Et si on le faisait avec des synthés ?… Ce qui est parfois une boutade, un prétexte, ou un exercice de style, semblerait presque naturel concernant le metal industriel, largement acoquiné avec la froideur des machines. Cela n'est pas sans faire frissonner de crainte le cro-magnon metalleux qui sommeille en nous, qui fétichise le bois des fûts, les manches de guitares et la bonne odeur de transpiration qui infuse les salles de répète. Il y a peu, les français de P.H.O.B.O.S ont franchi ce pas, transfigurant au passage leur musique dans un jusque-boutisme d'algorithme fou, et avec maestria. Les américains de
Lament Cityscape allaient-ils relever le défi sans y perdre leur personnalité ?

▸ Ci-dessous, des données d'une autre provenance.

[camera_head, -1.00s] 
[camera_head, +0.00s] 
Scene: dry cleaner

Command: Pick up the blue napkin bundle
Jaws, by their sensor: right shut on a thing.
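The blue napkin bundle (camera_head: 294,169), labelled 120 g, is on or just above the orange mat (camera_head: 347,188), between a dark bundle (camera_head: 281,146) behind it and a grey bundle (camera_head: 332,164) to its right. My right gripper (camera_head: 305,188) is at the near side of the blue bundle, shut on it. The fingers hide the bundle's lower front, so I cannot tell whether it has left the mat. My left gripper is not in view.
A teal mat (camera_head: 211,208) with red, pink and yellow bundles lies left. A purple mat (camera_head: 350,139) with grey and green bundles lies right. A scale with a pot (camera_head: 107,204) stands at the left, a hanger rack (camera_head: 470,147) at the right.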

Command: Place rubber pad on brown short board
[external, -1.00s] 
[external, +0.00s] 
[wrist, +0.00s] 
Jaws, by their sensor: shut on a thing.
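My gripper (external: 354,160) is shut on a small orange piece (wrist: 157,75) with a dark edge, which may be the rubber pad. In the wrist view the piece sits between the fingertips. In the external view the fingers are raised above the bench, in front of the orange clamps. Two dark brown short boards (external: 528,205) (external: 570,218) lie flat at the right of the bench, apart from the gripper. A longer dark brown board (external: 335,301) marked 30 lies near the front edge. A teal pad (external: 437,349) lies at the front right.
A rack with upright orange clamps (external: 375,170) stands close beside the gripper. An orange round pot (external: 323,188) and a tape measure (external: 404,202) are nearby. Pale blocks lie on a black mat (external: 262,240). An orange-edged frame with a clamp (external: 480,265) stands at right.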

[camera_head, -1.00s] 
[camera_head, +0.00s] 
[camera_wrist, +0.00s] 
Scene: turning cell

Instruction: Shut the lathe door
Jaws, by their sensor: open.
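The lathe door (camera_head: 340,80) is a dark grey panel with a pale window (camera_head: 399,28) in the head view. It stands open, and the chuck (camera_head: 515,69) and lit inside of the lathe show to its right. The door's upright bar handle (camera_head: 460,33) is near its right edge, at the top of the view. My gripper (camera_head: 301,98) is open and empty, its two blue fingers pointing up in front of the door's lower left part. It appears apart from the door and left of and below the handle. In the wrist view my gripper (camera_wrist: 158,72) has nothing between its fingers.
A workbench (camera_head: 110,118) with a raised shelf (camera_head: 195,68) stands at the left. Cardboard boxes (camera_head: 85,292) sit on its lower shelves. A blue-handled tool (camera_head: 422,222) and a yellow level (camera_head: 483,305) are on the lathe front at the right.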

Lament Cityscape existe depuis 2013, dans un premier temps formé du seul guitariste chanteur Mike Mc Clatchey, puis avec un line up à géométrie variable suivant le projet en cours. Après un premier LP "
Torn" en 2015, le groupe a continué son chemin de manière singulière : en collaboration avec Lee Bartow de Theologian pour l'album "
Soft Tissue", puis avec trois Eps "
The New Wet", "
The Pulsing Wet" et "
The Old Wet", réunis en 2021 sur l'album "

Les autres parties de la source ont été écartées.